Posted by Letters editor

Measure would harm small business and taxpayers

The Seattle Times’ weekend editorial endorsing I-1100, the liquor privatization initiative backed by Costco, contained a major factual error [“Reset 2010: Statewide initiatives tackle taxes, taxes and drink,” Opinion, June 18]. I-1100 will not, as The Times claims, “replace all the revenue” from liquor sales, which currently contribute $330 million annually to fund vital services like health care, law enforcement and community programs.

In fact, just the opposite is true. Read the fine print — I-1100 wipes out more than $230 million per year of the state’s revenues from liquor sales, replacing it only with a flat $1,000 licensing fee per outlet that will raise almost nothing. The truth is, this initiative is deliberately designed to transfer hundreds of millions of dollars per year that pay for needed services for taxpayers and transfers those funds to the pockets of Costco, Walmart and the big grocery chains.

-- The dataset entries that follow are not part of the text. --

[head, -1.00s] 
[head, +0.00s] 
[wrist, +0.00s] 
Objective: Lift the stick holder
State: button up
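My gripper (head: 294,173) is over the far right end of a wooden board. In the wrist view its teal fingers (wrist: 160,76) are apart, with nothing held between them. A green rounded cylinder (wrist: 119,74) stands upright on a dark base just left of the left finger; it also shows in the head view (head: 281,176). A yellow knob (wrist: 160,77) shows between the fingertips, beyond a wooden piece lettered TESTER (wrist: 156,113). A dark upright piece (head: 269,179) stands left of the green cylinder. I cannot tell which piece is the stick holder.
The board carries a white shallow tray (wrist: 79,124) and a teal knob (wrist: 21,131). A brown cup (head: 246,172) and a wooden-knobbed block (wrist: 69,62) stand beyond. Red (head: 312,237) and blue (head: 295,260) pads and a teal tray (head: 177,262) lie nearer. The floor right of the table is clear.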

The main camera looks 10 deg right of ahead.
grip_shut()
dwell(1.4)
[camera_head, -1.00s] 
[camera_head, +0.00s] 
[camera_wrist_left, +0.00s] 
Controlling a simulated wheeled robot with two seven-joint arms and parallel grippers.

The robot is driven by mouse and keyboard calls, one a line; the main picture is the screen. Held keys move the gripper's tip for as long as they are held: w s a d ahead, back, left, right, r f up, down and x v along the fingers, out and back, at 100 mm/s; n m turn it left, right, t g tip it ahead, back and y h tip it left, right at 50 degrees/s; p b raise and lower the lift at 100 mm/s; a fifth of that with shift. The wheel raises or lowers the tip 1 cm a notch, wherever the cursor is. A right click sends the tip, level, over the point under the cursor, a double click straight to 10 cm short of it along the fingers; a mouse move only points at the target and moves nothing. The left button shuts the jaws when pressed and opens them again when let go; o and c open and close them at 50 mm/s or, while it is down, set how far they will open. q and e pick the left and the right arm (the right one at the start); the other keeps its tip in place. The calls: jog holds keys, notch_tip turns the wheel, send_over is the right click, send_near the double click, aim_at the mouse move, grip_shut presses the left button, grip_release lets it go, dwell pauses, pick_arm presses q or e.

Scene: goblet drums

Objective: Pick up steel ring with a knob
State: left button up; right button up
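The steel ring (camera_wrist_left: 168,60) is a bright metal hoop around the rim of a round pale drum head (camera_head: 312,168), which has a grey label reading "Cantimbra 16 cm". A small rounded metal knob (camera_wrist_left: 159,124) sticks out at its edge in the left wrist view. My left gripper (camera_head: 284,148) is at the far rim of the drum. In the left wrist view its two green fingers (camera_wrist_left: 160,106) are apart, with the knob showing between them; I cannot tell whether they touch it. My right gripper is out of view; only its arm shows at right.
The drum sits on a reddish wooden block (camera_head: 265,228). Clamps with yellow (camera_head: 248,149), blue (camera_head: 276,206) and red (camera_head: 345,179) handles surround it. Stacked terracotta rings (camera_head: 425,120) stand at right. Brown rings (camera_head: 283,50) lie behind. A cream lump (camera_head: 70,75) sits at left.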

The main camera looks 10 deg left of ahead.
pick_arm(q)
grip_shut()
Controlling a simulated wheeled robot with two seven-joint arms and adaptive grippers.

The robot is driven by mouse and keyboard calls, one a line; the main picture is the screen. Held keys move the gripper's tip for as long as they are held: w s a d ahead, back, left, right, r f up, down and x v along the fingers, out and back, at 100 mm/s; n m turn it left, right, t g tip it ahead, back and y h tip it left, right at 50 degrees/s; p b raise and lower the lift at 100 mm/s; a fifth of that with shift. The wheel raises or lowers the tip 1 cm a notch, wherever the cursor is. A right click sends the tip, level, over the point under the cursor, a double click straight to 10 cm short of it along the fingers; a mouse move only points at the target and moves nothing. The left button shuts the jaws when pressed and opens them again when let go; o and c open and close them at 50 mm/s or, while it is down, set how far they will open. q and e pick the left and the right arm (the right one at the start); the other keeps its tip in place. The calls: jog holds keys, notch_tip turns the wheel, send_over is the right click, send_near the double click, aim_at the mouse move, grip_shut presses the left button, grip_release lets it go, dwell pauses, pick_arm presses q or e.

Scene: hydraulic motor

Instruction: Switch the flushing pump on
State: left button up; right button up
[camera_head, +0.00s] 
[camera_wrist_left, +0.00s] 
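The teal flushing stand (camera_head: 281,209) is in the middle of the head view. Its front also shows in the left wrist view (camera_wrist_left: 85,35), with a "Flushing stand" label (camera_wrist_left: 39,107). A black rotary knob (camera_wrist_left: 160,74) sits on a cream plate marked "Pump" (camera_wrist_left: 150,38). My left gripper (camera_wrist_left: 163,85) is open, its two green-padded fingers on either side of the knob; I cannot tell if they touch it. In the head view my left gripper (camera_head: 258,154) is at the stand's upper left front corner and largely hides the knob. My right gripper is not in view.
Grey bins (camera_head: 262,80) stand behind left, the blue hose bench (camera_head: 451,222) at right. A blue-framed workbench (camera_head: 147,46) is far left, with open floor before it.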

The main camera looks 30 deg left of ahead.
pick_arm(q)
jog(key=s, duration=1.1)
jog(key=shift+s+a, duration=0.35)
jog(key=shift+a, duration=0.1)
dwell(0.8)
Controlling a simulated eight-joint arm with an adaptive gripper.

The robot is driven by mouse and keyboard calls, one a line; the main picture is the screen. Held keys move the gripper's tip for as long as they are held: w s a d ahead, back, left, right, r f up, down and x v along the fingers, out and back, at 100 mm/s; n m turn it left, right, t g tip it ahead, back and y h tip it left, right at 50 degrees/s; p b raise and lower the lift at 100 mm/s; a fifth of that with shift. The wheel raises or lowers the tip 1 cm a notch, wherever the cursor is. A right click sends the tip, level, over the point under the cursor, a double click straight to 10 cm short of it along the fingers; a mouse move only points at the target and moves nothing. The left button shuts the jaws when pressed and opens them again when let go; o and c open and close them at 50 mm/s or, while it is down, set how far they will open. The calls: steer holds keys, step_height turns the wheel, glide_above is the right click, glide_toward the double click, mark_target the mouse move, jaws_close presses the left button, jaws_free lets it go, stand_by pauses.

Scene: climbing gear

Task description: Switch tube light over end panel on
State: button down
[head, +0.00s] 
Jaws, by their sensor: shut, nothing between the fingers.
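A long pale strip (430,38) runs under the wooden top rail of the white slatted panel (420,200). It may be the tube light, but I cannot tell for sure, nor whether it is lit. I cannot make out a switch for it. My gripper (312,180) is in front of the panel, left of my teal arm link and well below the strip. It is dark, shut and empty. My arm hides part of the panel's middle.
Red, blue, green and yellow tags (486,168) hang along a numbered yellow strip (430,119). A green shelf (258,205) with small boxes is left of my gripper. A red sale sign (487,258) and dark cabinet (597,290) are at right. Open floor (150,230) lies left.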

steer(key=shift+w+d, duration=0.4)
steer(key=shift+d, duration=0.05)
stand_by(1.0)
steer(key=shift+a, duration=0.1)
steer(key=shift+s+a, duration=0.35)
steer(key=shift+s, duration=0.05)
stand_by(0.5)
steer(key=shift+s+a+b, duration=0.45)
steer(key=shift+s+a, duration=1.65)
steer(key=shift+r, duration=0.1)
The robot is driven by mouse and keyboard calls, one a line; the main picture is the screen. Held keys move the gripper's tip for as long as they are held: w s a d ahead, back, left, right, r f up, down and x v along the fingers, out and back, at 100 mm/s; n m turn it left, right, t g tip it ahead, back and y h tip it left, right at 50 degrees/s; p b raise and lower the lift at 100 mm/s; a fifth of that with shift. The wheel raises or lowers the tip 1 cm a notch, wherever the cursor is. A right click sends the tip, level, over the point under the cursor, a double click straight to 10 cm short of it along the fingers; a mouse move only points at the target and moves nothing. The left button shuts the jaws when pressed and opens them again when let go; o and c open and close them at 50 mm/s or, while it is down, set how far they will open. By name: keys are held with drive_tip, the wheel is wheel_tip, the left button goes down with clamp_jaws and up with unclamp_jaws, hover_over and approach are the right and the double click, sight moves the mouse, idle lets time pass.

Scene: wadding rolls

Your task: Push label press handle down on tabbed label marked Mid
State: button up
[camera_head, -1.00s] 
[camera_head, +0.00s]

The initiative is also written in a way that will put smaller retailers, independent grocers and mom-and-pop small businesses at a huge competitive disadvantage to the big corporate chains. Do we really want to replace the current system with a Walmart monopoly that will harm small businesses and cost taxpayers hundreds of millions in funding for schools and other services?

Buyer beware. The Seattle Times needs to take a second look at this misguided initiative, rather than accepting the false claims of its proponents at face value.

— Jim Cooper, vice president of communications at Washington Association for Substance Abuse and Violence Prevention, Spokane Valley

Tooth Fairy economics at its worst

I believe you and your readers have been terribly misled into the belief that Initiative 1100, if enacted into law, “replaces all the revenue the liquor monopoly earns for the state and will lower prices besides” [“Reset 2010: Statewide initiatives tackle taxes, taxes and drink”, Opinion, June 18]. While it is true that Initiative 1100 would lower prices, it would do so at a horrendous loss in revenue. The state’s total liquor business will be around 4 million cases in 2010.

On an average case priced at $19 a bottle and an average liquor tax of $54.22 per case, Initiative 1100 would return just slightly more than $216 million in annual liquor tax revenue. That figure falls over $100 million short of the $321 million the liquor monopoly returned to the state, cities and counties in 2008 after expenses. Even an additional $20 million in B&O and retail sales taxes does not close that gap.

Initiative 1100 is Tooth Fairy Economics at its worst. There has to be a better way to privatize our liquor business.